Gin Lane 1751 ~ Victoria Pink Gin
Gin,  Reviews

Gin Lane 1751 Victoria Pink Gin

Small Batch Victoria Pink Gin


ABV: 40%
Origin: England
Style: Pink


Gin Lane 1751 is a collaboration between Charles Maxwell, an 8th generation distiller, of Thames Distillers, one of only 4 distilleries in London, and The Bloomsbury Club, a mysterious group of drinks industry ‘veterans’. They pride themselves on producing classic Victorian style gin with a ‘bold predominance of juniper berries, hints of liquorice and a refreshing citrus finish’. Huzzah!

The name is a nod to Hogarth’s engraving Gin Lane which is a bit confusing as the engraving was published in 1751. As far as I’m aware the Victorian age began in 1837 when Victoria came to the throne. Maybe I’m being a bit picky. Then again. Little details like this matter. They really do!

Anyway, moving on. There are 4 gins in their catalogue: London Dry, Victoria Pink, Old Tom and London Dry Royal Strength. All distilled with 100% pure grain spirit in small traditional pot stills.

Victoria Pink has 8 botanicals: juniper, orris root, Seville orange, angelica root, Sicilian lemon, star anise, cassia bark and coriander. Nothing out there, just tasty traditional botanicals. These botanicals are macerated for 24 hours then slow distilled in a process which lasts 7-8 hours. The hearts cut typically has an abv of 80%. 


Gin Lane 1751 Review


The bottle is a beautiful shape and the gin a delicate coral pink. The label is a styled recreation of a Victorian label and looks rather lovely.

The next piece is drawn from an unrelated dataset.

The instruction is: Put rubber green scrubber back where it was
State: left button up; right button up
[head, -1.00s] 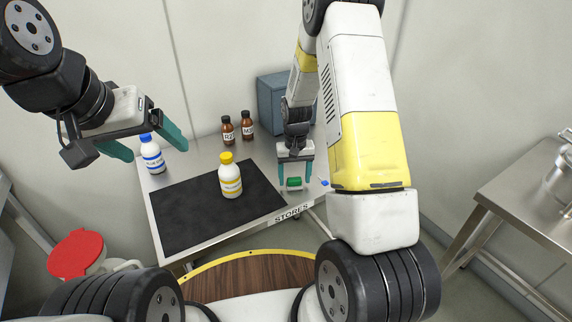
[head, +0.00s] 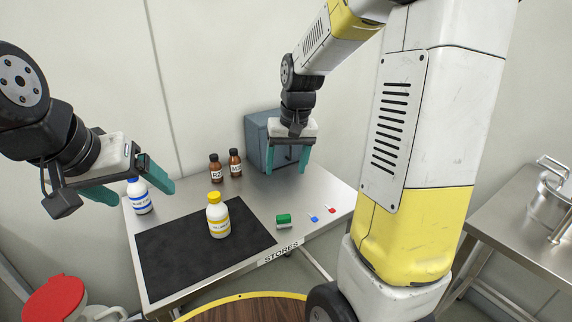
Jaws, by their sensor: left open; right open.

The stopper is cork. I do like a good cork stopper. I love that satisfying pop you get when you open the bottle. And each gin has its own sound of the cork popping. Try it for yourself. I’m not making it up!


Gin Lane 1751 Review

Tasting Notes

A pleasant juniper aroma, sweet and somehow floral. Do I detect orris root?

There is a peppery juniper taste with a sour hint of Seville oranges, but not unpleasantly. It manages to be sour-sweet and peppery all at the same time. Not much complexity, it has a medium mouthfeel, but enough to keep you interested. Personally, I can’t taste the star anise very much but it’s there in the background adding a spicy undertone. The finish is medium and juniper.


Gin Lane 1751 ~ Victoria Pink Gin

To Serve

Rather obligingly the Gin lane 1751 website lists some very tempting cocktails. Here are a couple:~


The Clover Club cocktail
Pink Clover Club


Strawberry Cooler ~ 2 parts Victoria Pink Gin, 1 part Cointreau, 7-10 fresh strawberries. Muddle the strawberries in a shaker then add the rest of the ingredients. Shake. Strain into an ice-filled highball glass.


Pink Clover Club ~ 1 part Vic Gin, 1/2 part lemon juice, 1/2 part raspberry syrup, 1 egg white. Dry shake the ingredients then add ice to the shaker and shake again. Strain into a coupe or martini glass. 


I also tried it with premium Indian tonic where it performs well as a classic G&T.



If you would like more Gin Lane 1751 cocktails recipes then delve into their website.


To buy a bottle click here:-




  • The Gin Devil

    Enjoying catching up with your recent posts.
    Bit confused by this.
    What makes it pink? Have I missed something?

    I’d go further than you on the name: Gin Lane 1751 releasing a Victoria Pink Gin, which doesn’t contain angostura, is a complete car-crash of a name and a little misleading to the consumer.
    Looking forward to their lime-free Edwardian Gimlet gin next.

    • For the Love of Gin

      Hi Gin Devil. Thank you. About the pink, all I could find was that it is “A full-bodied gin with an infusion of naturally blended aromatic bitters”. I assumed that meant angostura. Like some gins they are a bit cagey about the full extent of their botanicals.